JOB: Check each line of the records for "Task"; collect those that have it.

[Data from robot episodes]
• • • • • • •

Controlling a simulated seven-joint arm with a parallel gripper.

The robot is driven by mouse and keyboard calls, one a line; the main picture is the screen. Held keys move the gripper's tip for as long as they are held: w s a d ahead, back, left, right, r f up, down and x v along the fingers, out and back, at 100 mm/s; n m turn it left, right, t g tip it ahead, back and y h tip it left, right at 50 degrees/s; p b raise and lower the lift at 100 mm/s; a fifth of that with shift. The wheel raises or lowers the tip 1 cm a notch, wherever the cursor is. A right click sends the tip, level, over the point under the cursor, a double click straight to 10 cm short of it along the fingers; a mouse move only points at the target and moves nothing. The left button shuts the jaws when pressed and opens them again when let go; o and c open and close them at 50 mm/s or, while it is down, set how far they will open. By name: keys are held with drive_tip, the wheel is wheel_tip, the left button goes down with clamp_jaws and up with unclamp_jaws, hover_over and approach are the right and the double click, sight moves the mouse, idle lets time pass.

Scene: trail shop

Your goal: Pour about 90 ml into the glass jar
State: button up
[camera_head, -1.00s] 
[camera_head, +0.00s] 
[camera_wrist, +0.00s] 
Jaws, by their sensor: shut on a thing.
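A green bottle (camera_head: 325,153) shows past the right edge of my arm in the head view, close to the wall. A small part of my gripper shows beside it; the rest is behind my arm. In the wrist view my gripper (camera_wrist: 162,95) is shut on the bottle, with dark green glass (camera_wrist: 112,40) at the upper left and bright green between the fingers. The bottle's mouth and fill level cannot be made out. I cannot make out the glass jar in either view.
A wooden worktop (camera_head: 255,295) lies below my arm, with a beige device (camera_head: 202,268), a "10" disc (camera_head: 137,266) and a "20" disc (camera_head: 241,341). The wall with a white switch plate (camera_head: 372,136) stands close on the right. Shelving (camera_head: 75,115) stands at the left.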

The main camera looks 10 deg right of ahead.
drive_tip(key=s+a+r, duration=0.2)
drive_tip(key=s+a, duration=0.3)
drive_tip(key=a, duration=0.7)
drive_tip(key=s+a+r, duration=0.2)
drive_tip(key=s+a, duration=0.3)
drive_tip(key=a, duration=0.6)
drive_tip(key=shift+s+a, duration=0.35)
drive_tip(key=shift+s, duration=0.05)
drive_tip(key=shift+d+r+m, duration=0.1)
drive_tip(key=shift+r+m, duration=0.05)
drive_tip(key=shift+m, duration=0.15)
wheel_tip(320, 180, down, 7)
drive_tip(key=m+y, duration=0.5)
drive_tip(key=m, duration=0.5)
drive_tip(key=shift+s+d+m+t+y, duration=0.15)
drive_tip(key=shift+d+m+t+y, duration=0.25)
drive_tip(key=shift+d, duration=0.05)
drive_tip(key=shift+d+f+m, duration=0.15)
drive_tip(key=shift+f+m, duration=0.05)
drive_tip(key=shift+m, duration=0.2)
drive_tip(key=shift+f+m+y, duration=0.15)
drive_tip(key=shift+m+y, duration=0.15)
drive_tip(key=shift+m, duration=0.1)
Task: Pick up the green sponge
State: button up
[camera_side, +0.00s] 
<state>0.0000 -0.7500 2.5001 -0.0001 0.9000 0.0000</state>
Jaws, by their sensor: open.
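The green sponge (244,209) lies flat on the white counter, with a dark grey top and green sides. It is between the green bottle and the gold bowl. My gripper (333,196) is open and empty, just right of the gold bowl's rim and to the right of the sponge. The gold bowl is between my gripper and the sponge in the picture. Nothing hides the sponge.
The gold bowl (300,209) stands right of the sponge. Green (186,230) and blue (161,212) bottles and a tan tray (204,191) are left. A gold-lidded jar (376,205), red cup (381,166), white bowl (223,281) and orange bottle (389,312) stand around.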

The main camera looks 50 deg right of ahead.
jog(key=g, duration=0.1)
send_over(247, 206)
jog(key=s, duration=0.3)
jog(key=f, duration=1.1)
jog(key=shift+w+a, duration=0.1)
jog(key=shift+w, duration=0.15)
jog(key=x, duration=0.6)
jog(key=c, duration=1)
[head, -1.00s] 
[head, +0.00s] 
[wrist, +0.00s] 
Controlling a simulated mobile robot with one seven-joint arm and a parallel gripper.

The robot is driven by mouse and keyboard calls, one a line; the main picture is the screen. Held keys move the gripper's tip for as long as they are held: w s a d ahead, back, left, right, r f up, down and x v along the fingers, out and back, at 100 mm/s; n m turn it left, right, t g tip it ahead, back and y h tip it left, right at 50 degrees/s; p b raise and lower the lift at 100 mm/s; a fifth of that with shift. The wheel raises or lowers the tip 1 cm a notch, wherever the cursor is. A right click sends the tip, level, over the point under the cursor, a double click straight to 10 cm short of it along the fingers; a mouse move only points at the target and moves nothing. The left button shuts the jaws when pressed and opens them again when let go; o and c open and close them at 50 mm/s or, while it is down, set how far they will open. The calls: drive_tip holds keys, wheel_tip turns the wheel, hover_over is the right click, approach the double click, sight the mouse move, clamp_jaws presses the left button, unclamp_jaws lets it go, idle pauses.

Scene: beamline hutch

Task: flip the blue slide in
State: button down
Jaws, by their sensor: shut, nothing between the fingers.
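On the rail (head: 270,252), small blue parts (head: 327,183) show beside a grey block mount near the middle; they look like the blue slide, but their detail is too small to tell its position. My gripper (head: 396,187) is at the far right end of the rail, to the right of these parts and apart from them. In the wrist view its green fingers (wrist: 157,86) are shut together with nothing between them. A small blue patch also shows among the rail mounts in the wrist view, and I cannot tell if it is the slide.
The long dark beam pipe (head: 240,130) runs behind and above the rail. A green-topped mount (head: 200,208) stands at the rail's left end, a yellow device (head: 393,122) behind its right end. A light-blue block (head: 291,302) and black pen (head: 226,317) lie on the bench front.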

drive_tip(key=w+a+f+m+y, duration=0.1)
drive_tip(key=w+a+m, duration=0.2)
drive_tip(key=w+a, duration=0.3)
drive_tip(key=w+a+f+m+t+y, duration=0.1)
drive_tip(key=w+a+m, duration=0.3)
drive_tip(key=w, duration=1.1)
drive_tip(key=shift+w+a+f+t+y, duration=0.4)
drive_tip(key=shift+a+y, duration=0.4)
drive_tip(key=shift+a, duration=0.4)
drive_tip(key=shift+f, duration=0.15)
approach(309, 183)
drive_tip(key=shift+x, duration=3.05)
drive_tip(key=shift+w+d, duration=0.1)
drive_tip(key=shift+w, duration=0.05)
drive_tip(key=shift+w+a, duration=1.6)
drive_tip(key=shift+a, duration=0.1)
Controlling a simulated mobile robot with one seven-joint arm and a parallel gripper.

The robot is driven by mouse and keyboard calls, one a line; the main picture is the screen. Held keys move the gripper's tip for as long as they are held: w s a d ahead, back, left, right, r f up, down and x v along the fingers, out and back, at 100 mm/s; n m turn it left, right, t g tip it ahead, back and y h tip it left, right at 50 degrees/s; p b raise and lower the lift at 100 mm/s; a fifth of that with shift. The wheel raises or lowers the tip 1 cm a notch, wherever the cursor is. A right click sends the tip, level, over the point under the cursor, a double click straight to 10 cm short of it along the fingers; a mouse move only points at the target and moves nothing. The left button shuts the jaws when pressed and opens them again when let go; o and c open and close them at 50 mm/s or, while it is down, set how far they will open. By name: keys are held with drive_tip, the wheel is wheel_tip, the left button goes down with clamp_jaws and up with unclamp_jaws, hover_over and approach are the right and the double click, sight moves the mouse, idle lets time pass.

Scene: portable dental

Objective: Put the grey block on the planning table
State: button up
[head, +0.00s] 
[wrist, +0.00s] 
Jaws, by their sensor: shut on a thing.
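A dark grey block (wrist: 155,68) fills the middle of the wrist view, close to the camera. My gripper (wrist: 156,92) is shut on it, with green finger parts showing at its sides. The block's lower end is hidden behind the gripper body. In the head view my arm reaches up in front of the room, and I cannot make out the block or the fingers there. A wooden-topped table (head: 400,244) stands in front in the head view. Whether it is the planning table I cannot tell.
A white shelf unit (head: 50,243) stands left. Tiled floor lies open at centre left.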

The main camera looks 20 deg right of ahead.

• • • • • • •

COMPLETE OUTPUT:
Task: Pick up the green sponge
Task: flip the blue slide in

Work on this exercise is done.